NBC's New York-based publicists cannot stop the ornery “press” (as they were once so quaintly called) from bashing Fallon, but they could rob the
critics of access to this photo if it would only occur to the publicists to take it down.
But details like this tend to elude the publicity pros of today. In days of old -- days that were not
that long ago, come to think of it -- TV publicists were protective enough of the personalities they represented that they would at least make an effort to take a photo out of circulation if it wasn't
flattering.
I have been on the receiving end of such requests many times in my career. And while I never agreed to stop using the offending photos, I at least had to give credit to the
publicists for trying.
Removing this Fallon hair-tousling photo from the press site would not be unprecedented.

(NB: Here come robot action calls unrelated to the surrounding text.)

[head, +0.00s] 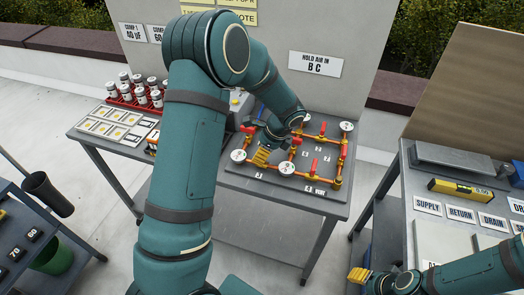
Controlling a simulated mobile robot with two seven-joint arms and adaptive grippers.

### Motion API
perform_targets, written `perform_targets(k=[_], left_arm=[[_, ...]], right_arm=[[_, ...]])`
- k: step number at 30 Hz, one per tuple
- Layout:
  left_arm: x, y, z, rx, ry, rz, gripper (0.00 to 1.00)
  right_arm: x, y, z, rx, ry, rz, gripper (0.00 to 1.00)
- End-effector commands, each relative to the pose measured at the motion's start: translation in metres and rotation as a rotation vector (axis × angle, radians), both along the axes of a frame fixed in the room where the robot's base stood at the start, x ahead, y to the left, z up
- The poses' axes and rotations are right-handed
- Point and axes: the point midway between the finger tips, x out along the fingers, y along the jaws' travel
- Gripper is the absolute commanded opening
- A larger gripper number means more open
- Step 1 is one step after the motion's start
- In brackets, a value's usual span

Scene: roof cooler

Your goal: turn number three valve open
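A valve board (232,170) lies on the grey table, with orange pipes, several red valve handles and round white gauges. One red handle (314,165) stands upright near the front right, and another (341,152) is at the right side. The small number labels are mostly too small to read, so I cannot tell which valve is number three. My left gripper (262,156) reaches down over the board's left part, its yellow fingertips close to the pipes. My arm hides part of the board, and contact is unclear. My right gripper (358,275) is low at the right, away from the board.
A red rack (136,100) of small bottles and a card tray (117,125) stand left of the board. The right table (408,190) holds a yellow level (463,189) and labels. A dark cart (35,245) is at left.

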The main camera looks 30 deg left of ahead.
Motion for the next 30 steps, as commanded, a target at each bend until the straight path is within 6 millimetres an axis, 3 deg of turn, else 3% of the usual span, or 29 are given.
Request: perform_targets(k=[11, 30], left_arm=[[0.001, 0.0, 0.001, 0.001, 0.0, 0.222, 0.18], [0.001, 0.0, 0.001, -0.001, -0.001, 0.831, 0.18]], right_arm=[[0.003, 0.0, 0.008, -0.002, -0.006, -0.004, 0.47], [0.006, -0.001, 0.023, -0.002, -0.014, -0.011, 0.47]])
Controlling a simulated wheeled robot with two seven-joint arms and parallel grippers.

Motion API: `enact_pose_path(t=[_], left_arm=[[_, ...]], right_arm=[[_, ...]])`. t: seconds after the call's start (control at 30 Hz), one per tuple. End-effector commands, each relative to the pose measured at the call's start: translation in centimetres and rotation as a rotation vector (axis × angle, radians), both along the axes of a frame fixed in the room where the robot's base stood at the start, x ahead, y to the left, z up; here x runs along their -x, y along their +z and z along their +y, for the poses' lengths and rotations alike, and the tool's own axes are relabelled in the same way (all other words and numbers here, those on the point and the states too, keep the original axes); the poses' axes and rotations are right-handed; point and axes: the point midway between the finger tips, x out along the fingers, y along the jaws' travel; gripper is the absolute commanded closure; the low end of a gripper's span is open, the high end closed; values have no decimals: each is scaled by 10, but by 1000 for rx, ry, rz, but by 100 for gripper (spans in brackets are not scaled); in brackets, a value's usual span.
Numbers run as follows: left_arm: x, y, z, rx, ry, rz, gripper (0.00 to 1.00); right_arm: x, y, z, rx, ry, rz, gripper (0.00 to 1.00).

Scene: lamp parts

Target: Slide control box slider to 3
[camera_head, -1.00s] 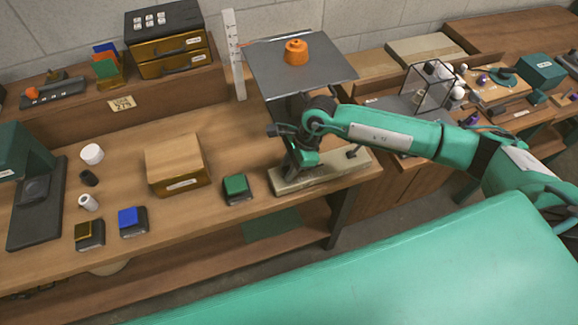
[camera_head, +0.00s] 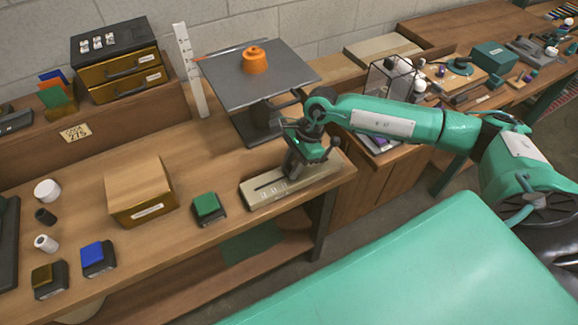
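The control box (camera_head: 262,197) is a flat beige box with a dark slot along its top and small pale marks on its front part. It lies near the right front corner of the wooden bench. My right gripper (camera_head: 297,172) reaches down from the green right arm onto the middle of the box's slot. The gripper body hides the slider and the fingertips, so I cannot tell whether they are shut on it. My left gripper is not in view.
A dark stand with a grey plate (camera_head: 228,84) and an orange knob (camera_head: 254,60) rises just behind the arm. A green button block (camera_head: 208,207) and a wooden box (camera_head: 139,191) lie left of the control box. The bench's front edge is close.

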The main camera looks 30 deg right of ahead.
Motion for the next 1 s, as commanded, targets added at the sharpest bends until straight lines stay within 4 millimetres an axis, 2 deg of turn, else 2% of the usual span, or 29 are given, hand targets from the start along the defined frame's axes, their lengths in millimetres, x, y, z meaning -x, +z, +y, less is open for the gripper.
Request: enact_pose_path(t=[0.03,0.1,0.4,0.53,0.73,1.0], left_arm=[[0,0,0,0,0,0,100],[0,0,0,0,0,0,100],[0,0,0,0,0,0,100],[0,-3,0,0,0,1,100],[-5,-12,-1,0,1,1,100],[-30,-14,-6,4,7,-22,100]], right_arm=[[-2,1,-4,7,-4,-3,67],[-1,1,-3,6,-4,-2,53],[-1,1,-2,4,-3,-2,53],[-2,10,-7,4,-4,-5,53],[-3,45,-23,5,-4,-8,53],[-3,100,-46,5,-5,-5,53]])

The same site has many photos of Trump -- most from the long presidential
campaign, including shots of Trump being interviewed on NBC News shows and participating in the televised debates of 2015 and ’16.
There was one photo of Trump that NBC had available
that I can no longer find. It was a photo of Trump standing next to a colorful NBC peacock logo.
And I used it myself several times in TV blogs here to illustrate
commentaries about Trump's checkered history with NBC. The network has had a love-hate relationship with Trump, starting with “The Apprentice” in 2004.
In 2015, the network
joined the Trump boycott bandwagon after he bashed Mexicans as rapists when he announced his candidacy for president in June of that year.
NBC jettisoned him from “The Apprentice”
(which by then was known as “The Celebrity Apprentice”) and severed its ties with him, giving the impression that the ban was for life.
However, by fall 2015, the lifetime
ban ended when the network welcomed him back to guest-host “Saturday Night Live.” The show was awful, but it scored well in the ratings -- which Trump bragged about, naturally.
That
photo of Trump next to the NBC peacock came in handy back then, and it could come in handy again. But the last time I looked on the press site, it was gone.
I wish I had saved it, but I did
not. I have saved the Fallon hair-tousling photo, however. You never know when that might come in handy too -- again.